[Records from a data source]
##############################

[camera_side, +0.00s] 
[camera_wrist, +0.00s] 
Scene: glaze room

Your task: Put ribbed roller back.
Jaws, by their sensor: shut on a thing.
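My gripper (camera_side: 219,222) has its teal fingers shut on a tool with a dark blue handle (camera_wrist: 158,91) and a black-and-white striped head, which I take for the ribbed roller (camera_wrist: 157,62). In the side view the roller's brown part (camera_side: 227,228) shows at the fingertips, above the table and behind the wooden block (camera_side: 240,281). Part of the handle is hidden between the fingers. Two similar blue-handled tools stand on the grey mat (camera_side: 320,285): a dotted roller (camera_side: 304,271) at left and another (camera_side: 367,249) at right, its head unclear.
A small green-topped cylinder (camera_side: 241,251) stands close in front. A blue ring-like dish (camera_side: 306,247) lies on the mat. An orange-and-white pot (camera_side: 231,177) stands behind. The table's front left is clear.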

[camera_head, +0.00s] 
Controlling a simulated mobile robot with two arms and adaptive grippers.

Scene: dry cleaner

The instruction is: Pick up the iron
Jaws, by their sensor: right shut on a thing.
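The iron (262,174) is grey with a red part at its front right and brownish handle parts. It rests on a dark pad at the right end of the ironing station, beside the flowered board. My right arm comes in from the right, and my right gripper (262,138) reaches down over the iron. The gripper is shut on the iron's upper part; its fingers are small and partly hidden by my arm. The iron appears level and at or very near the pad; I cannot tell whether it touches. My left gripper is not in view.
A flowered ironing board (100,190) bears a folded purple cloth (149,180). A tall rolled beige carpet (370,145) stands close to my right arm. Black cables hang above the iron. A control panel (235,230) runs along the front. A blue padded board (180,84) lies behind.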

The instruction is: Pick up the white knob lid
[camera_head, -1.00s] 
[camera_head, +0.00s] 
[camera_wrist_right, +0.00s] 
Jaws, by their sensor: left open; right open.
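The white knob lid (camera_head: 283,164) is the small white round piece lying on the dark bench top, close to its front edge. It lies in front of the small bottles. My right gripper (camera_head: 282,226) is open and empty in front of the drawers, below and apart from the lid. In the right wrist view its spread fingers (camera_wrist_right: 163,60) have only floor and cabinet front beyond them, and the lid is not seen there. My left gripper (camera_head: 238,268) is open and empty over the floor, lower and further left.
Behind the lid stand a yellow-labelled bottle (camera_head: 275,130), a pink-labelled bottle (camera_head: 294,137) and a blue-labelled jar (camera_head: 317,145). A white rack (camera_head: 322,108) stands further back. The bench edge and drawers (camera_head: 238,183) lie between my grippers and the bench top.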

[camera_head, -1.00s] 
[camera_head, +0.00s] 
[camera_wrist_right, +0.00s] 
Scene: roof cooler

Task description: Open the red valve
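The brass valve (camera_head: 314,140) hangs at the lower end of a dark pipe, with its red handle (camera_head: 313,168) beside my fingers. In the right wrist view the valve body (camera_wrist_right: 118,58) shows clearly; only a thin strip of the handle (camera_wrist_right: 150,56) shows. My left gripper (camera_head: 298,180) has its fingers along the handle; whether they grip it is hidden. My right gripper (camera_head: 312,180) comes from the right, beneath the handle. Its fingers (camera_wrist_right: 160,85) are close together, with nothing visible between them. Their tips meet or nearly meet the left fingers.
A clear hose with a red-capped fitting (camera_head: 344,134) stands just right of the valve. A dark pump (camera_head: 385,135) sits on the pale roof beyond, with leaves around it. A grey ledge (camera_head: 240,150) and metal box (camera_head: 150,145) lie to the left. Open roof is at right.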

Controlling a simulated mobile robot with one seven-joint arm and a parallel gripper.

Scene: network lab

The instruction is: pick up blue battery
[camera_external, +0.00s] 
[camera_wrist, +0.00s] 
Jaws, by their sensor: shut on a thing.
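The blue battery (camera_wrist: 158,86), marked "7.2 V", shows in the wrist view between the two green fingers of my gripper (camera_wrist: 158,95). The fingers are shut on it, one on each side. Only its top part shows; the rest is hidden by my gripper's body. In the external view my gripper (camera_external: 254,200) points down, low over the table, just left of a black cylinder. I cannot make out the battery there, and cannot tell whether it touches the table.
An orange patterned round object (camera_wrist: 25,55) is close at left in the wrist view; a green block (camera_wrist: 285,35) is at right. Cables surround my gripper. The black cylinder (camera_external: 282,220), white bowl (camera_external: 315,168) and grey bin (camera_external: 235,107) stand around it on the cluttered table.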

##############################

_Exercise prompt_
Above are some lines. Repeat exactly, and only, those from the line that has "Scene: dry cleaner" through the line that has "The instruction is: Pick up the iron".

_Written response_
Scene: dry cleaner

The instruction is: Pick up the iron

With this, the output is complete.